** DATA LISTING **

---*---

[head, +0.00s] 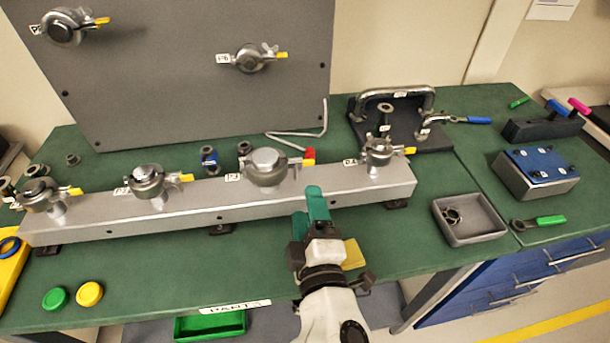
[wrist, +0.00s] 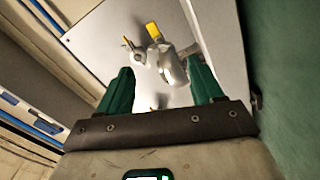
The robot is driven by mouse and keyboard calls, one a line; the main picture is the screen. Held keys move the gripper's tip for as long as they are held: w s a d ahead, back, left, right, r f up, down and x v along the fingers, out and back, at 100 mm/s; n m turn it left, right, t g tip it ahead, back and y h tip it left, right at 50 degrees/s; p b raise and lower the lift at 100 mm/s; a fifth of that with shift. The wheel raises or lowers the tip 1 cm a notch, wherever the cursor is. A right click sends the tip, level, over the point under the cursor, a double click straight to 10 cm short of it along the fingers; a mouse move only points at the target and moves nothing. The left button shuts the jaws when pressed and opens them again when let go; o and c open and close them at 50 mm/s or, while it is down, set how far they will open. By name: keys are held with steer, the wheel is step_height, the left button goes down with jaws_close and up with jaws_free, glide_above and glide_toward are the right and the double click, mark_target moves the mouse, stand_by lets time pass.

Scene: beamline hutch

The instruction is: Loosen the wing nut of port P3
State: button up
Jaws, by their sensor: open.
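Port P3 (head: 266,168) is a silver clamped fitting on the long grey manifold (head: 205,208), with its label to its left. A red piece (head: 308,157) sits at the right end of its clamp, where the other clamps carry yellow wings. My gripper (head: 310,207) is open, in front of the manifold, to the right of and nearer than P3, and apart from it. In the wrist view, the green fingers (wrist: 160,88) stand apart with nothing gripped. A silver fitting (wrist: 172,66) and a yellow wing (wrist: 153,31) show beyond them; I cannot tell which port this is.
Similar ports stand at P2 (head: 146,181), at the right end (head: 379,153) and far left of the manifold. A bent metal rod (head: 300,134) lies behind P3. A grey tray (head: 468,219) with rings sits right. The green bench front holds yellow (head: 89,294) and green (head: 55,298) discs.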

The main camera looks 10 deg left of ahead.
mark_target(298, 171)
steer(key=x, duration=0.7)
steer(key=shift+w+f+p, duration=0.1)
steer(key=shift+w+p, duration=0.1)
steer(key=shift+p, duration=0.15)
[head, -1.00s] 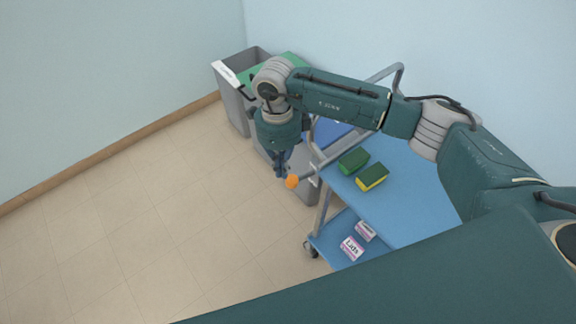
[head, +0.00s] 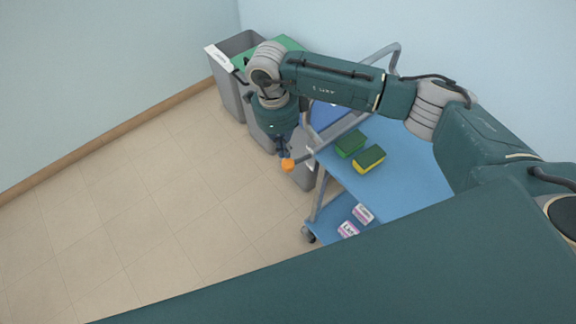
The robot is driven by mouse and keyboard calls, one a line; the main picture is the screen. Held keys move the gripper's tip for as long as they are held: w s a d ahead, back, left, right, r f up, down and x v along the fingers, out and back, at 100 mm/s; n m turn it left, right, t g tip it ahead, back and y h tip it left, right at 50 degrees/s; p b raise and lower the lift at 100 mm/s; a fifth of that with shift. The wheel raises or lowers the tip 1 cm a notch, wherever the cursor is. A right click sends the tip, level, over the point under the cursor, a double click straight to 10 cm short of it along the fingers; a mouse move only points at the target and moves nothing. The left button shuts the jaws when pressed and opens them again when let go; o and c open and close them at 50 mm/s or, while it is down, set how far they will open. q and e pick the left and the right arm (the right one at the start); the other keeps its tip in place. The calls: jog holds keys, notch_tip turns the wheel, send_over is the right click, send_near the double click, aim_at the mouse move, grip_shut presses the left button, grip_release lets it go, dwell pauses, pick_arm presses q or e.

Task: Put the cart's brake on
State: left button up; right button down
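A grey lever on that end carries an orange knob (head: 288,165), which I take to be the brake lever. My right gripper (head: 284,152) points down right at the knob, its dark fingers just above and behind it. Whether the fingers touch the knob, and how far apart they are, I cannot tell. A black caster (head: 308,235) shows under the cart's near corner. My left gripper is out of view.
A green sponge (head: 350,143) and a green-yellow sponge (head: 369,159) lie on the cart's top. Small white-pink boxes (head: 362,213) sit on its lower shelf. Grey bins (head: 232,95) stand behind by the wall. The tiled floor at left is clear.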

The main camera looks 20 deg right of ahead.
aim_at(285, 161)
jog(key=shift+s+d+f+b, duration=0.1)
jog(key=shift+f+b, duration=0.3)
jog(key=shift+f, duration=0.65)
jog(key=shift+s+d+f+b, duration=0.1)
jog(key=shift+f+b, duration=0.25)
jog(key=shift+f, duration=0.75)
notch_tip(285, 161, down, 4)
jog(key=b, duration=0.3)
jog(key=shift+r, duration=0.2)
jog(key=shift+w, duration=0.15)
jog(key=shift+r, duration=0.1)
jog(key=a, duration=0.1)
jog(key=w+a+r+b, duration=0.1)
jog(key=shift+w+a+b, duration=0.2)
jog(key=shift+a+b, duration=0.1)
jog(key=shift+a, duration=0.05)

---*---

** WRITTEN INSTRUCTION **
Pictures in the data above should not be copied; transcribe everything else exactly.

** THE OUTPUT **
[head, +0.00s] 
[wrist, +0.00s] 
The robot is driven by mouse and keyboard calls, one a line; the main picture is the screen. Held keys move the gripper's tip for as long as they are held: w s a d ahead, back, left, right, r f up, down and x v along the fingers, out and back, at 100 mm/s; n m turn it left, right, t g tip it ahead, back and y h tip it left, right at 50 degrees/s; p b raise and lower the lift at 100 mm/s; a fifth of that with shift. The wheel raises or lowers the tip 1 cm a notch, wherever the cursor is. A right click sends the tip, level, over the point under the cursor, a double click straight to 10 cm short of it along the fingers; a mouse move only points at the target and moves nothing. The left button shuts the jaws when pressed and opens them again when let go; o and c open and close them at 50 mm/s or, while it is down, set how far they will open. By name: keys are held with steer, the wheel is step_height, the left button goes down with jaws_close and up with jaws_free, glide_above and glide_toward are the right and the double click, mark_target moves the mouse, stand_by lets time pass.

Scene: beamline hutch

The instruction is: Loosen the wing nut of port P3
State: button up
Jaws, by their sensor: open.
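Port P3 (head: 266,168) is a silver clamped fitting on the long grey manifold (head: 205,208), with its label to its left. A red piece (head: 308,157) sits at the right end of its clamp, where the other clamps carry yellow wings. My gripper (head: 310,207) is open, in front of the manifold, to the right of and nearer than P3, and apart from it. In the wrist view, the green fingers (wrist: 160,88) stand apart with nothing gripped. A silver fitting (wrist: 172,66) and a yellow wing (wrist: 153,31) show beyond them; I cannot tell which port this is.
Similar ports stand at P2 (head: 146,181), at the right end (head: 379,153) and far left of the manifold. A bent metal rod (head: 300,134) lies behind P3. A grey tray (head: 468,219) with rings sits right. The green bench front holds yellow (head: 89,294) and green (head: 55,298) discs.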

The main camera looks 10 deg left of ahead.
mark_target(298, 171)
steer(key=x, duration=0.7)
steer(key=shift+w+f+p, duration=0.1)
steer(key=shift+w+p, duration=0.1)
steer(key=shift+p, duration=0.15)
[head, -1.00s] 
[head, +0.00s] 
The robot is driven by mouse and keyboard calls, one a line; the main picture is the screen. Held keys move the gripper's tip for as long as they are held: w s a d ahead, back, left, right, r f up, down and x v along the fingers, out and back, at 100 mm/s; n m turn it left, right, t g tip it ahead, back and y h tip it left, right at 50 degrees/s; p b raise and lower the lift at 100 mm/s; a fifth of that with shift. The wheel raises or lowers the tip 1 cm a notch, wherever the cursor is. A right click sends the tip, level, over the point under the cursor, a double click straight to 10 cm short of it along the fingers; a mouse move only points at the target and moves nothing. The left button shuts the jaws when pressed and opens them again when let go; o and c open and close them at 50 mm/s or, while it is down, set how far they will open. q and e pick the left and the right arm (the right one at the start); the other keeps its tip in place. The calls: jog holds keys, notch_tip turns the wheel, send_over is the right click, send_near the double click, aim_at the mouse move, grip_shut presses the left button, grip_release lets it go, dwell pauses, pick_arm presses q or e.

Task: Put the cart's brake on
State: left button up; right button down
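A grey lever on that end carries an orange knob (head: 288,165), which I take to be the brake lever. My right gripper (head: 284,152) points down right at the knob, its dark fingers just above and behind it. Whether the fingers touch the knob, and how far apart they are, I cannot tell. A black caster (head: 308,235) shows under the cart's near corner. My left gripper is out of view.
A green sponge (head: 350,143) and a green-yellow sponge (head: 369,159) lie on the cart's top. Small white-pink boxes (head: 362,213) sit on its lower shelf. Grey bins (head: 232,95) stand behind by the wall. The tiled floor at left is clear.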

The main camera looks 20 deg right of ahead.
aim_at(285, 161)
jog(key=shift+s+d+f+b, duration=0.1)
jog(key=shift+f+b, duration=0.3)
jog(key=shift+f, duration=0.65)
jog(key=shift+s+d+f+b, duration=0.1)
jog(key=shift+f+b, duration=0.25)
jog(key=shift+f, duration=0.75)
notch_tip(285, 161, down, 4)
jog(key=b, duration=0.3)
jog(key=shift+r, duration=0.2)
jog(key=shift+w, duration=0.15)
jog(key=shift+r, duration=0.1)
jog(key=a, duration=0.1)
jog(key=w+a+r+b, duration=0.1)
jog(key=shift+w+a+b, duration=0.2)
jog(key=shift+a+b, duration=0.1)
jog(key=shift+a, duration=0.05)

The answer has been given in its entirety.